President Donald Trump wanted more of the documents related to President John F. Kennedy’s assassination released. But when the final requests from government agencies hit his desk on Thursday, there wasn’t enough time to go through the hundreds of records the agencies wanted to keep secret, two US officials said.
As the deadline ticked away, Trump was confronted with a choice: release all of the 3,100 records without any redactions, or accept the redactions of intelligence and law enforcement agencies and release 2,800 of those documents.
Trump agreed to the second option, while also requiring agencies to conduct a secondary review of the information they believed should be redacted within 180 days. But Trump was still miffed by his decision.
“He was unhappy with the level of redactions,” a White House official said, adding that Trump believed the agencies were “not meeting the spirit of the law.”
White House press secretary Sarah Sanders said in a statement Thursday night that Trump “has demanded unprecedented transparency from the agencies and directed them to minimize redactions without delay.”
Trump’s final decision came at the end of a months-long review of the remaining 3,100 classified records relating to the Kennedy assassination, during which tensions flared between intelligence and law enforcement agencies, and the National Archives and Records Administration over what information should be withheld from the public.

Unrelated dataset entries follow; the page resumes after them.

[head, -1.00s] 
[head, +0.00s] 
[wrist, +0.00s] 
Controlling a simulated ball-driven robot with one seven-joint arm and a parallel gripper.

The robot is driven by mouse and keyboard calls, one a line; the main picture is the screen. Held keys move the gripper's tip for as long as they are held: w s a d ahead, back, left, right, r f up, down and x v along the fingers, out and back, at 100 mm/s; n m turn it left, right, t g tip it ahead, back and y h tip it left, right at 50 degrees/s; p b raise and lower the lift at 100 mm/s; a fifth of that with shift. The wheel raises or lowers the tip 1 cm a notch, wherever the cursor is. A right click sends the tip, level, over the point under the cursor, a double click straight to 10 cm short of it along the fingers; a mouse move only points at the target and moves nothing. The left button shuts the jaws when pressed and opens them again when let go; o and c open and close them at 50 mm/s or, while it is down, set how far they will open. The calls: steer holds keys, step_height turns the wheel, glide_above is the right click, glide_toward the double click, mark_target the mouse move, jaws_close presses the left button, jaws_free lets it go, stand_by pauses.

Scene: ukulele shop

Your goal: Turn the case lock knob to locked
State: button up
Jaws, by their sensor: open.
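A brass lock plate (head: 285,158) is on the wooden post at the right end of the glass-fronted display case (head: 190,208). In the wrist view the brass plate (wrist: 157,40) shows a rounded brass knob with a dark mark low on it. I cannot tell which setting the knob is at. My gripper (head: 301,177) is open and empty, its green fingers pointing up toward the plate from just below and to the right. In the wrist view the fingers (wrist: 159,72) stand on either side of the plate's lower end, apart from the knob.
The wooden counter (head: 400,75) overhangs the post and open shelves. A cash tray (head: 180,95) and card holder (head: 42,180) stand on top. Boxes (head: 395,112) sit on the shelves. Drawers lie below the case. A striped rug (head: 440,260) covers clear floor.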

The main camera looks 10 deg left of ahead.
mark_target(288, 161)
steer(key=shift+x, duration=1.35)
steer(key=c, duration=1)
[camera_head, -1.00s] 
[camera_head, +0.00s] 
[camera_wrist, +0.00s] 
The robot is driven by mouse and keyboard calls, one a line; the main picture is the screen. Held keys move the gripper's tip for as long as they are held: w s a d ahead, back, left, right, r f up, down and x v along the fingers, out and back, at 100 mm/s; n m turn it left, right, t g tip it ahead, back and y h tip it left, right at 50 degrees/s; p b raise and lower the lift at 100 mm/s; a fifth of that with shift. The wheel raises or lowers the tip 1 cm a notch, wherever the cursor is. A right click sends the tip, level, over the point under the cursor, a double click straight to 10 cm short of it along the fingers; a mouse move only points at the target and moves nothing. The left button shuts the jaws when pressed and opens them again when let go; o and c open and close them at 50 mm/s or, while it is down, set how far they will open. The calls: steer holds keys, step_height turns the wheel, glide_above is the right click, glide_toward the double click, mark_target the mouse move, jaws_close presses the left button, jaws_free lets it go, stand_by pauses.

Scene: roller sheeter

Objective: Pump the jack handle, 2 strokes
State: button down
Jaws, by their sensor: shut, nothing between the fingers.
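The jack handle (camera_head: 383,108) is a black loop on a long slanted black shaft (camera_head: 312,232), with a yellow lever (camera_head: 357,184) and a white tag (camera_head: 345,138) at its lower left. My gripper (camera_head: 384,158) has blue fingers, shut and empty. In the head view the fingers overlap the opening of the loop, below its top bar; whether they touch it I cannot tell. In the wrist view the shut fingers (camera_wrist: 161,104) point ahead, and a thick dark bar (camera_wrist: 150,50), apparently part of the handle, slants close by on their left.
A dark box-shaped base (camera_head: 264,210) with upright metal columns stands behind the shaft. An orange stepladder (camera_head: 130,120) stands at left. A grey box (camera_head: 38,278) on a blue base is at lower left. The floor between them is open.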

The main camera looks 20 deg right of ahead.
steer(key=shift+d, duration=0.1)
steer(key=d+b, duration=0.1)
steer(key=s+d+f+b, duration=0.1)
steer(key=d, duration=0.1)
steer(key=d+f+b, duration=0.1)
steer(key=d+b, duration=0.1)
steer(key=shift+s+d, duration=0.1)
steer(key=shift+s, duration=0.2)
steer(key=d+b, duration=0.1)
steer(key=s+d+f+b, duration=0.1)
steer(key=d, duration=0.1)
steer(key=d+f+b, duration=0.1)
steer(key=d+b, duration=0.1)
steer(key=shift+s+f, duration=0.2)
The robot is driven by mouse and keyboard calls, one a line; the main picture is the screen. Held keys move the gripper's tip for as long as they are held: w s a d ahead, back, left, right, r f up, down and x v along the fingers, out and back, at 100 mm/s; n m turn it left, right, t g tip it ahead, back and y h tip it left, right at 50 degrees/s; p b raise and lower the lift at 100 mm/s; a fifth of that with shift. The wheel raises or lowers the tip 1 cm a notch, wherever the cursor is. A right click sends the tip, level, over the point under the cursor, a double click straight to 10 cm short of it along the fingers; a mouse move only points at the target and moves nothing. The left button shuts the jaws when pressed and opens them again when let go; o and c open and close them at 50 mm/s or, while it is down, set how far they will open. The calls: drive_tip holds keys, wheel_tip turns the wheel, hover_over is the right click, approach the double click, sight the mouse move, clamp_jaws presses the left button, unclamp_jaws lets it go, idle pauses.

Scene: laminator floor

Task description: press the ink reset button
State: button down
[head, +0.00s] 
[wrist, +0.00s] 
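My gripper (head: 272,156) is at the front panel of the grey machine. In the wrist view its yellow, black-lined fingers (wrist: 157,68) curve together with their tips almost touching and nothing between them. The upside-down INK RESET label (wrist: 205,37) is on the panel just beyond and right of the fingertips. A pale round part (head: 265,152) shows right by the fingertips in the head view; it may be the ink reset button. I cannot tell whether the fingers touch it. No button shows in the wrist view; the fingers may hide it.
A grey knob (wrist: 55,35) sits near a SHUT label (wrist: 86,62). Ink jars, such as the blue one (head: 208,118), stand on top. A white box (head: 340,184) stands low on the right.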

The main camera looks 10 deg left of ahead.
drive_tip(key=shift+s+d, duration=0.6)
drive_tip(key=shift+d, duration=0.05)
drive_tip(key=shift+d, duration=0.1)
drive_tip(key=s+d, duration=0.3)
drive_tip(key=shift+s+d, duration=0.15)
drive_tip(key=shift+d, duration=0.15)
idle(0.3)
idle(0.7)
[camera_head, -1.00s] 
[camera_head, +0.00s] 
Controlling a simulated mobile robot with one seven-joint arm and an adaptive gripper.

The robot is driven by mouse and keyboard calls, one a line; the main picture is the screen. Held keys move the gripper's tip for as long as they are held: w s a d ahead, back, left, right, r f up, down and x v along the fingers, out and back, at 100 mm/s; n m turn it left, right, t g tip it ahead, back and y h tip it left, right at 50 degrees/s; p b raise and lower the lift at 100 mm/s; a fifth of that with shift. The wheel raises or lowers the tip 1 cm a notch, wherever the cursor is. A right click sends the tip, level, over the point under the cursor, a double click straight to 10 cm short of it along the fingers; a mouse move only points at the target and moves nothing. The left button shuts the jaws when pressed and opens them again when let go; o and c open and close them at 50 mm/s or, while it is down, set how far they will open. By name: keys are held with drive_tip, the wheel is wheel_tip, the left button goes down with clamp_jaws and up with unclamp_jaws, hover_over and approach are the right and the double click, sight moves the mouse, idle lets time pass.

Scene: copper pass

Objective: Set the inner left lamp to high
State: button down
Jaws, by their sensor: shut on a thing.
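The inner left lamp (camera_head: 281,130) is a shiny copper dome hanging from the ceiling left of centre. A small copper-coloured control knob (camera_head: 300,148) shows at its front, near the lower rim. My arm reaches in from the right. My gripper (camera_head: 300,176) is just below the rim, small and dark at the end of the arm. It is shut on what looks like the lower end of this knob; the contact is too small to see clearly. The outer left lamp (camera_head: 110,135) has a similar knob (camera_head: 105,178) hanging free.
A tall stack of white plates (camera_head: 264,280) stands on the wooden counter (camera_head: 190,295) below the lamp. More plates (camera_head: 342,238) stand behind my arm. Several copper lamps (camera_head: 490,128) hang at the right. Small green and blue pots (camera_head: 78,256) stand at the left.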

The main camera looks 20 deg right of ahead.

But the fight rose to the Oval Office on Thursday as several national security agencies made last-minute appeals to the President to accept their redactions and, in some cases, withhold all documents related to their agency, a White House official said.
The requests — at the 11th hour of a 25-year deadline — resulted in what a senior US official described as a “messy” process leading up to the deadline, with the White House still fielding requests from certain agencies into the middle of the day on Thursday.
That left Trump’s aides scrambling to funnel all of the information to the President, who had only hours to decide how to proceed.
While Trump agreed that the identities of confidential informants who are still alive, for example, should not be released, he believed more information should be made available to the public, officials said.
Now, the agencies whose documents remained secret in part on Thursday will have as much as five months to conduct a secondary review of the documents to make a final case to the US Archivist for why they believe they should remain secret.
Trump will then have a month to review the requests and by April 26, 2018, “will order the public disclosure of any information that the agencies cannot demonstrate meets the statutory standard for continued postponement of disclosure,” according to a memorandum he released Thursday.
“Any agency that seeks to request further postponement beyond this temporary certification shall adhere to the findings of the act, which state, among other things, that ‘only in the rarest cases is there any legitimate need for continued protection of such records,'” Trump writes. “Accordingly, each agency head should be extremely circumspect in recommending any further postponement of full disclosure of records.”